Most of the largest tuna fleets in the world operate in the WCPFC Convention Area. The top seven tuna fishing nations—led by Indonesia, Japan, and Taiwan, Province of China—have vessels in the region. As can be expected in such a large geographical area, fishing operations managed by the WCPFC use a variety of gears when targeting tunas. Purse seine vessels dominate tuna fishing in the western and central Pacific by total landings and value, a result of the large volume of skipjack that they catch. This region is also fished by the world’s largest longline fleet, second to purse seining in landings and value. Other gears and methods (such as gillnet, handline, trolling, and pole and line) constitute a small but measurable source of tuna and value in the WCPFC Convention Area.

As is the case globally, skipjack and yellowfin are the most valuable tuna species targeted in these waters (see Figure 1), a result of the extremely high volume of skipjack and moderately high volume of the higher-priced yellowfin landed each year. Longline-caught tuna (bigeye, yellowfin, and albacore) have a much higher value by weight than purse seine-caught tuna (skipjack and yellowfin). In the northwestern Pacific, small fisheries for directly landed or ranched Pacific bluefin tuna fetch the highest prices in the region by weight because of high demand in the sashimi market in Japan and other high-end outlets. The value of adult bigeye is growing, a reflection of increasing demand in sashimi trade.
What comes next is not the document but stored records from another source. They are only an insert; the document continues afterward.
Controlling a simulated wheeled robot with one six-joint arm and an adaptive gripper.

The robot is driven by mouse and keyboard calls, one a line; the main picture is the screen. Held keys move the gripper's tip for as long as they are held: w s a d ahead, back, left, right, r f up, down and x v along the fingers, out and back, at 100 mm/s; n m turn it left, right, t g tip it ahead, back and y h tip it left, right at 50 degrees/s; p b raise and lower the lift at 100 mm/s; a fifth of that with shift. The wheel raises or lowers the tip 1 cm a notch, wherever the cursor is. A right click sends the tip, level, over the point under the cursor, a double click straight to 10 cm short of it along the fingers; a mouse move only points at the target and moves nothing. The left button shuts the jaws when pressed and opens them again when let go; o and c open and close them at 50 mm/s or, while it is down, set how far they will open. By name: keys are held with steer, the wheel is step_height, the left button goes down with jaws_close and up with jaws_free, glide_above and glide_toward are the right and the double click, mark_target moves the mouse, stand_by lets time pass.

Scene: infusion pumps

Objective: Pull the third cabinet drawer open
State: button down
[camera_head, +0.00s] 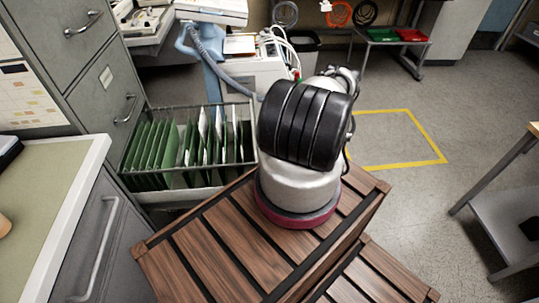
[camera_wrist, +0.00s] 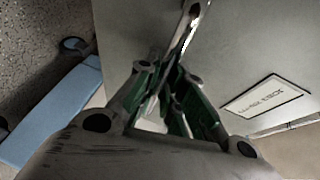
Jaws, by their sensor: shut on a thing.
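The grey filing cabinet (camera_head: 85,80) stands at the left in the head view. Below two shut drawers, a drawer (camera_head: 190,191) stands pulled out, with green hanging folders (camera_head: 150,150) and white sheets inside. Its right end is hidden behind my arm. My gripper is hidden behind the arm in the head view. In the wrist view, my gripper (camera_wrist: 178,68) is closed around a metal bar handle (camera_wrist: 188,30) beside a grey panel (camera_wrist: 240,50) with a white label card (camera_wrist: 263,96).
A counter (camera_head: 50,195) with a grey handled front is close at the left. Medical equipment with a hose (camera_head: 215,70) stands behind the open drawer. A metal table (camera_head: 510,200) is at the right. Floor with a yellow marking (camera_head: 425,130) is clear right of my arm.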

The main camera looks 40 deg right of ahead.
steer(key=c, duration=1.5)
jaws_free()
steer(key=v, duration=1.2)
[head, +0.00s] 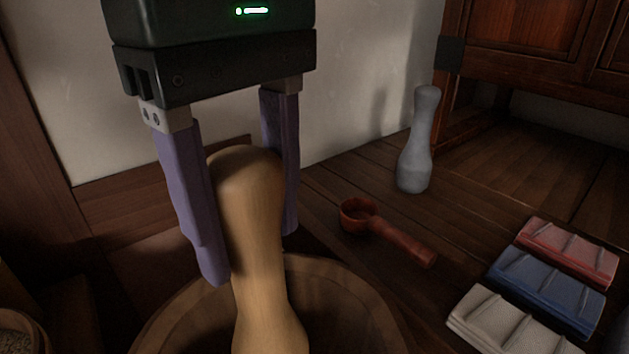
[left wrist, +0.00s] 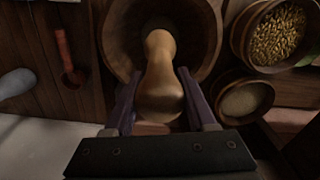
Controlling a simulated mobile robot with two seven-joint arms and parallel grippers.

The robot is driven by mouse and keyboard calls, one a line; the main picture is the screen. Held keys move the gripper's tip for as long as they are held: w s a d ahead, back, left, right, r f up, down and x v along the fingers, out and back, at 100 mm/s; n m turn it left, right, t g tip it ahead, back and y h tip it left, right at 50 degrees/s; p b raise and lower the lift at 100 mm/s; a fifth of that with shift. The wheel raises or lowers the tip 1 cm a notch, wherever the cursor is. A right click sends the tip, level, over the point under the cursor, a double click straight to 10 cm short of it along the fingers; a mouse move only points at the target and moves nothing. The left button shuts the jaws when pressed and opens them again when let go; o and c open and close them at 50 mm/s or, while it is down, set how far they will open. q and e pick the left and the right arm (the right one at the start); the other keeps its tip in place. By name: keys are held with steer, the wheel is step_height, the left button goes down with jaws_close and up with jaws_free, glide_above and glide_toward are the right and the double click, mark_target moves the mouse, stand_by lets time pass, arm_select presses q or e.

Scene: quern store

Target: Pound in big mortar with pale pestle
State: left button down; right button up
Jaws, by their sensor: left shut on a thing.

With so much money at stake, both in the region and as a proportion of the global tuna economy, it is vital that Parties to the WCPFC take the necessary steps to protect long-term sustainability of various tuna species. Furthermore, with the important role that tunas play in marine ecosystems in the western and central Pacific, WCPFC managers have an ethical responsibility to manage these stocks successfully.
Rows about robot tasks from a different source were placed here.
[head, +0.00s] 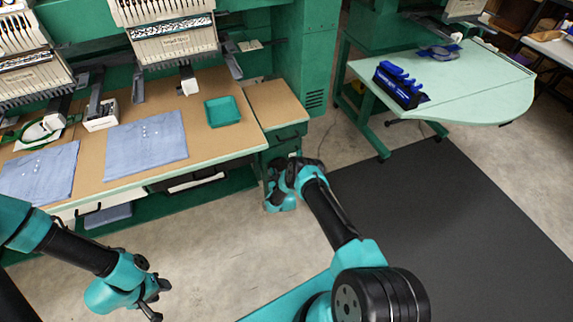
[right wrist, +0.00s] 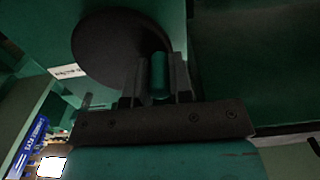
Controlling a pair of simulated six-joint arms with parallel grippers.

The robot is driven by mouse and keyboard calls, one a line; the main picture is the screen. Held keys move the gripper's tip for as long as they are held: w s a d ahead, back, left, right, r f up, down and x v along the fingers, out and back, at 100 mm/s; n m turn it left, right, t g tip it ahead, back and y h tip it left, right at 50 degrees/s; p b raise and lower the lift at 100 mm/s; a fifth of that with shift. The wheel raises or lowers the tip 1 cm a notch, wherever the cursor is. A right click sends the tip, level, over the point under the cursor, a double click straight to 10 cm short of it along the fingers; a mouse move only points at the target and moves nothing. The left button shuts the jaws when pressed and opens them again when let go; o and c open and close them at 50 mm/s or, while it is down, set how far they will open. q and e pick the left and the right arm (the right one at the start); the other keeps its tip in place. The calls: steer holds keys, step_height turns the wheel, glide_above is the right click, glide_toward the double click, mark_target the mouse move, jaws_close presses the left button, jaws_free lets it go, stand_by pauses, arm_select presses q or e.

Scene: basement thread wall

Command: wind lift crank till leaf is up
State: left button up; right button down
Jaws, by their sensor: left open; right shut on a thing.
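The lift crank shows in the right wrist view as a dark round disc (right wrist: 115,48) with a teal handle (right wrist: 158,75). My right gripper (right wrist: 157,80) is shut on that handle, with a finger on each side. In the head view my right gripper (head: 284,166) is low at the end of the green bench, and it hides the crank there. The brown-topped leaf (head: 280,103) is at the bench's right end, just above that gripper. Its top looks near the bench top's height, but I cannot tell if it is level. My left gripper (head: 152,298) is open and empty over the floor.
The brown bench top (head: 225,148) holds blue cloths (head: 146,145) and a green tray (head: 222,111) below embroidery heads (head: 172,40). A pale green table (head: 455,85) with blue items stands at the back right. A dark mat (head: 440,220) covers open floor at right.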

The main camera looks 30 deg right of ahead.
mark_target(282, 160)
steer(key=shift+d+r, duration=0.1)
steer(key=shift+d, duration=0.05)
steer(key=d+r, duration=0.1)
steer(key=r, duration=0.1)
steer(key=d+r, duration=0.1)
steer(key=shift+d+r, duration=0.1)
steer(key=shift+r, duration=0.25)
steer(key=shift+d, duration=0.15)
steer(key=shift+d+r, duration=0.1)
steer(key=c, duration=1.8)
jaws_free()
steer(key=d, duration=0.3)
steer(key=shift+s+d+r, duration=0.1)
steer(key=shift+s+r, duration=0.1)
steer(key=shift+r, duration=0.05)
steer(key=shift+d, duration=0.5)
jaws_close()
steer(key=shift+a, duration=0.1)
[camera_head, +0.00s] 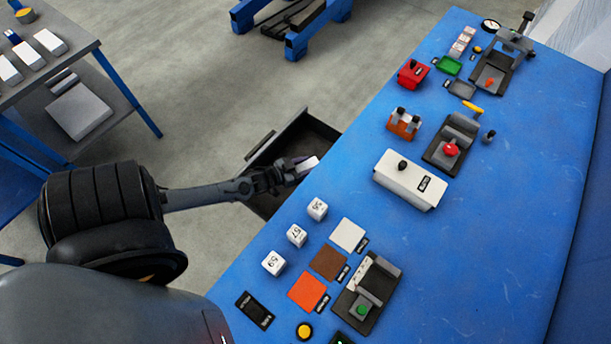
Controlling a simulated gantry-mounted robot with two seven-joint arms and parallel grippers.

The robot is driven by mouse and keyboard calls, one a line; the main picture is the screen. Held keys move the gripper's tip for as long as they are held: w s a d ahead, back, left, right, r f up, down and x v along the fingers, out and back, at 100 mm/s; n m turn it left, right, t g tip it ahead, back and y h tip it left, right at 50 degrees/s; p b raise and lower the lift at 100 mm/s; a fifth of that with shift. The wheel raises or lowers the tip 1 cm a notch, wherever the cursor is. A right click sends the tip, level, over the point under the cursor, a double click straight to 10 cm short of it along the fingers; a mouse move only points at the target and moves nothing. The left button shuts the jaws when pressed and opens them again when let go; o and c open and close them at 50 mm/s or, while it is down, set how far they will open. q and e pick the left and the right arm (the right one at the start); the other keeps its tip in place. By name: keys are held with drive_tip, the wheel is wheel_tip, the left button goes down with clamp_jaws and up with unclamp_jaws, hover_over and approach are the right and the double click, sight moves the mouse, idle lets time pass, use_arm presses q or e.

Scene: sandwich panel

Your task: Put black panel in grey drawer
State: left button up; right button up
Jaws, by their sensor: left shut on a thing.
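My left gripper (286,178) reaches in from the left over the open grey drawer (262,150) beside the blue table. It is shut on a small piece (305,166) with a pale, bright face; its other sides are mostly hidden, so I cannot tell whether it is the black panel. The piece is over the drawer's inside, near the table edge; I cannot tell whether it touches the bottom. The drawer's inside is dark, and the gripper covers part of it. A flat black rectangle (255,309) with light markings lies on the table at the bottom. My right gripper is not in view.
The blue table (480,260) bears white, brown and orange squares (307,292), several numbered white cubes (297,236), a white box (408,182) and several small devices. A grey bench (75,40) stands at upper left. The table's right side is clear.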

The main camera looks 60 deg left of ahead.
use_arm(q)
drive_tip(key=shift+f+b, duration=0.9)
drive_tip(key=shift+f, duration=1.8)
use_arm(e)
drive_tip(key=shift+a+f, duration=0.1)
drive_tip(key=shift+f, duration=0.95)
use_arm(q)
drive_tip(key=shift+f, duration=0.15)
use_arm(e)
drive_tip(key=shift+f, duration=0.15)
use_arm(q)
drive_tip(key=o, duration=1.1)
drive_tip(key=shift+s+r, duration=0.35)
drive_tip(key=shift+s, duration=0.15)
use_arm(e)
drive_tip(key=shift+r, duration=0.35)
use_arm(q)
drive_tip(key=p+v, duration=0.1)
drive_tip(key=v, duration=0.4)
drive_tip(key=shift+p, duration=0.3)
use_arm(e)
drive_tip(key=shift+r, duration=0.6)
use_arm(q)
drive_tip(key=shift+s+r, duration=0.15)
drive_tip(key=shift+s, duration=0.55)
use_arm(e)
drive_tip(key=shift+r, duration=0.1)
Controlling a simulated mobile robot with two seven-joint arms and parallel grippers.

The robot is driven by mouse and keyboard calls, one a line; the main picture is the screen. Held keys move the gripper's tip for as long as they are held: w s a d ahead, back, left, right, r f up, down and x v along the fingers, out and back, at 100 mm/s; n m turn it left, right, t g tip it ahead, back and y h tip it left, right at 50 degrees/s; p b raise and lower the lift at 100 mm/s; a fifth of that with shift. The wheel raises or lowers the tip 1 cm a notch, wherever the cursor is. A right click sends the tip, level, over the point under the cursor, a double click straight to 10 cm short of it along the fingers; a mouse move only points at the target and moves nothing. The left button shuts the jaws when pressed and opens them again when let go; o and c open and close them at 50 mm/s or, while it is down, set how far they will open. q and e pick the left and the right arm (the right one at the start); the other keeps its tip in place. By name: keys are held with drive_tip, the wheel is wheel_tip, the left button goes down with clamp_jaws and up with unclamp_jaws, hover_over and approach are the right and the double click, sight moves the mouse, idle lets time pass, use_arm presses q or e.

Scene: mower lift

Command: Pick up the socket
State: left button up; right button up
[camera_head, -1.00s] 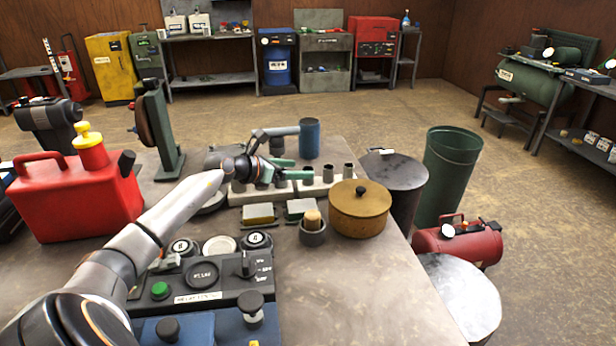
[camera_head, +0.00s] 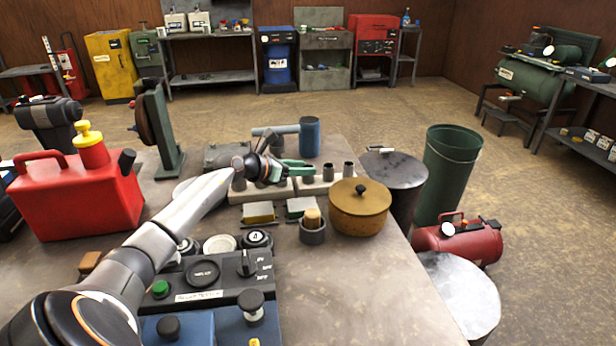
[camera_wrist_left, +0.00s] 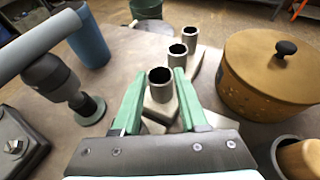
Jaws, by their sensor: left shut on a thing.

To preserve the economic and ecological value of Pacific tunas, while sustainably managing tuna fisheries, the WCPFC must focus on:

  • Implementing a rebuilding plan for the heavily depleted Pacific bluefin that has a high probability of seeing this species recover to healthy levels. As the Pacific tuna with the highest value per fish, a recovered Pacific bluefin stock could lead to increased wealth for fishermen in the region. Recovery will require joint action by managers at the WCPFC and the Inter-American Tropical Tuna Commission.
  • Ending overfishing of Pacific bigeye tuna to allow the recovery of this stock to healthy levels. The growing catch of juvenile Pacific bigeye around fish aggregating devices (FADs) has contributed significantly to the depletion of this stock and continues to drive overfishing. Reducing juvenile mortality and recovering the bigeye stock could increase the value of tuna fisheries in the western and central Pacific.
  • Developing and implementing harvest strategies for all species managed by the commission. These strategies set management objectives for a fishery and include pre-agreed actions that would be triggered if stock sizes drop below predetermined reference points.
  • Implementing policies to manage and regulate the proliferation of FADs in the Convention Area. Unsustainable catch of juvenile tunas around FADs contributes heavily to the overfishing of some species, such as bigeye.